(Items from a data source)
## Begin

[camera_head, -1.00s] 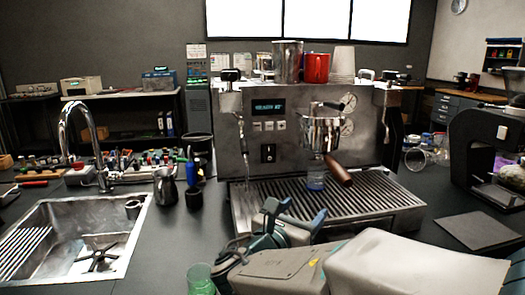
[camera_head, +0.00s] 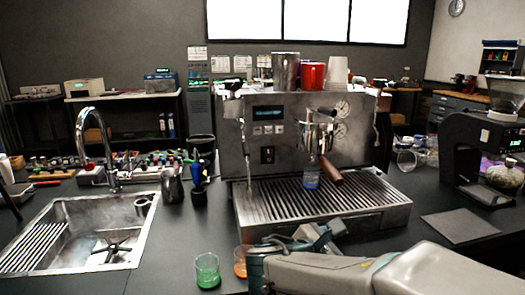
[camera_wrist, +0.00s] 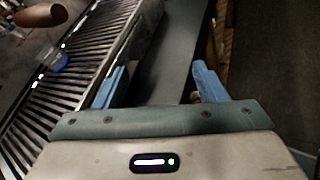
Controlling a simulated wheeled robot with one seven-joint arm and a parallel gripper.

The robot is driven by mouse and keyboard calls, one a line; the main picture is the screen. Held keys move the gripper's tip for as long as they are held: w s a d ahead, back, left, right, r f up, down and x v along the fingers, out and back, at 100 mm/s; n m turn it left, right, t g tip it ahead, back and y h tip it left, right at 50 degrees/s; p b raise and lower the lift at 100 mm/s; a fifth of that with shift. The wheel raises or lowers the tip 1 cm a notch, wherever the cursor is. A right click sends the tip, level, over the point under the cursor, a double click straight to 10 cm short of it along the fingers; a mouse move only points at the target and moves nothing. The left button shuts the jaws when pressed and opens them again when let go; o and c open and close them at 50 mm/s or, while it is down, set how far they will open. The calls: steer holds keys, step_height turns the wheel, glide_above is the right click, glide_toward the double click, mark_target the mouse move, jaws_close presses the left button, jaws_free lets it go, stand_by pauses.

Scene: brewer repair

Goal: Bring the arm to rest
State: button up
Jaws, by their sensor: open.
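My gripper (camera_wrist: 158,88) is open and empty in the wrist view, its two blue fingers apart over the dark counter beside the drip tray. In the head view my gripper (camera_head: 318,236) is low in front of the espresso machine (camera_head: 262,108), near the front edge of its drip tray (camera_head: 385,211). My arm reaches in from the lower right. A portafilter with a brown wooden handle (camera_head: 330,171) sits under the group head. A small blue-tinted cup (camera_head: 311,178) stands on the drip tray beneath it.
A green glass (camera_head: 207,271) and an orange glass (camera_head: 241,262) stand on the counter left of my arm. A sink (camera_head: 75,240) is at the left. A grinder (camera_head: 470,155) and a dark mat (camera_head: 459,226) are at the right. Cups stand on the machine.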

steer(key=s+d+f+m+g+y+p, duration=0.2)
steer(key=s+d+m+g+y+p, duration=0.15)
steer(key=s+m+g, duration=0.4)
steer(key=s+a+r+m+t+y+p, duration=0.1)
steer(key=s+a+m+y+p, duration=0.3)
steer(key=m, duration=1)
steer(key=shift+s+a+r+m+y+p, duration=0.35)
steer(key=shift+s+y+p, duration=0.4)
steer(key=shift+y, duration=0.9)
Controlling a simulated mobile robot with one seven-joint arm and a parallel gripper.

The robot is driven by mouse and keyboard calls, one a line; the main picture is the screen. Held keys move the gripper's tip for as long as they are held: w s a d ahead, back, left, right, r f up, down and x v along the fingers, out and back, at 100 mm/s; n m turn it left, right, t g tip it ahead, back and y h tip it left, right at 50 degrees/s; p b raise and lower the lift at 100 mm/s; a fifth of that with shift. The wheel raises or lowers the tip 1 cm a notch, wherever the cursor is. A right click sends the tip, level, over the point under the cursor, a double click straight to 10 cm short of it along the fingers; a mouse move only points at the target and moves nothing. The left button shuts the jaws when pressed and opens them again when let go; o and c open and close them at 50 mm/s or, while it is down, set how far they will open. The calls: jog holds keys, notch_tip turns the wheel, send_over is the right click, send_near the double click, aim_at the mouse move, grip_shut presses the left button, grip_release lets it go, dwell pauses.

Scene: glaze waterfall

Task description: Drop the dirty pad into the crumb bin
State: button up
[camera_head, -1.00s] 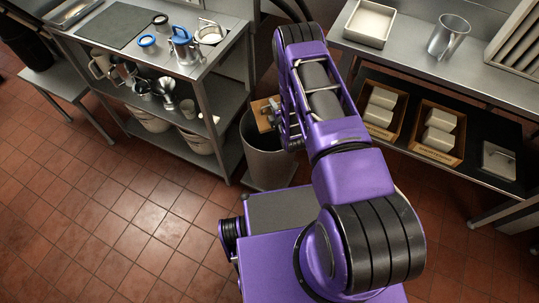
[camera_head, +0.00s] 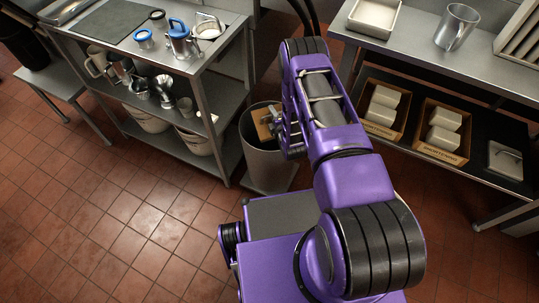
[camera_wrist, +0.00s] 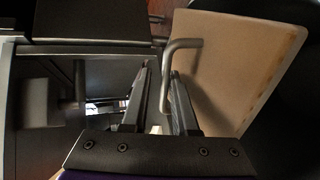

## End

Short exercise
Every record is to be reproduced exactly, with no pictures included.

Expected answer
[camera_head, -1.00s] 
[camera_head, +0.00s] 
[camera_wrist, +0.00s] 
Controlling a simulated wheeled robot with one seven-joint arm and a parallel gripper.

The robot is driven by mouse and keyboard calls, one a line; the main picture is the screen. Held keys move the gripper's tip for as long as they are held: w s a d ahead, back, left, right, r f up, down and x v along the fingers, out and back, at 100 mm/s; n m turn it left, right, t g tip it ahead, back and y h tip it left, right at 50 degrees/s; p b raise and lower the lift at 100 mm/s; a fifth of that with shift. The wheel raises or lowers the tip 1 cm a notch, wherever the cursor is. A right click sends the tip, level, over the point under the cursor, a double click straight to 10 cm short of it along the fingers; a mouse move only points at the target and moves nothing. The left button shuts the jaws when pressed and opens them again when let go; o and c open and close them at 50 mm/s or, while it is down, set how far they will open. The calls: steer holds keys, step_height turns the wheel, glide_above is the right click, glide_toward the double click, mark_target the mouse move, jaws_close presses the left button, jaws_free lets it go, stand_by pauses.

Scene: brewer repair

Goal: Bring the arm to rest
State: button up
Jaws, by their sensor: open.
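My gripper (camera_wrist: 158,88) is open and empty in the wrist view, its two blue fingers apart over the dark counter beside the drip tray. In the head view my gripper (camera_head: 318,236) is low in front of the espresso machine (camera_head: 262,108), near the front edge of its drip tray (camera_head: 385,211). My arm reaches in from the lower right. A portafilter with a brown wooden handle (camera_head: 330,171) sits under the group head. A small blue-tinted cup (camera_head: 311,178) stands on the drip tray beneath it.
A green glass (camera_head: 207,271) and an orange glass (camera_head: 241,262) stand on the counter left of my arm. A sink (camera_head: 75,240) is at the left. A grinder (camera_head: 470,155) and a dark mat (camera_head: 459,226) are at the right. Cups stand on the machine.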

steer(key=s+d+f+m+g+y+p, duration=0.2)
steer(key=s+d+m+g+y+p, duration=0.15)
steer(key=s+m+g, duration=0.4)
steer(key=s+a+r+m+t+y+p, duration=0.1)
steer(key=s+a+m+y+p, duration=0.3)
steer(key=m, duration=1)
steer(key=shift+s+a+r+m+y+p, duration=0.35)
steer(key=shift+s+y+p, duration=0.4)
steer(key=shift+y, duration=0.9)
Controlling a simulated mobile robot with one seven-joint arm and a parallel gripper.

The robot is driven by mouse and keyboard calls, one a line; the main picture is the screen. Held keys move the gripper's tip for as long as they are held: w s a d ahead, back, left, right, r f up, down and x v along the fingers, out and back, at 100 mm/s; n m turn it left, right, t g tip it ahead, back and y h tip it left, right at 50 degrees/s; p b raise and lower the lift at 100 mm/s; a fifth of that with shift. The wheel raises or lowers the tip 1 cm a notch, wherever the cursor is. A right click sends the tip, level, over the point under the cursor, a double click straight to 10 cm short of it along the fingers; a mouse move only points at the target and moves nothing. The left button shuts the jaws when pressed and opens them again when let go; o and c open and close them at 50 mm/s or, while it is down, set how far they will open. The calls: jog holds keys, notch_tip turns the wheel, send_over is the right click, send_near the double click, aim_at the mouse move, grip_shut presses the left button, grip_release lets it go, dwell pauses.

Scene: glaze waterfall

Task description: Drop the dirty pad into the crumb bin
State: button up
[camera_head, -1.00s] 
[camera_head, +0.00s] 
[camera_wrist, +0.00s] 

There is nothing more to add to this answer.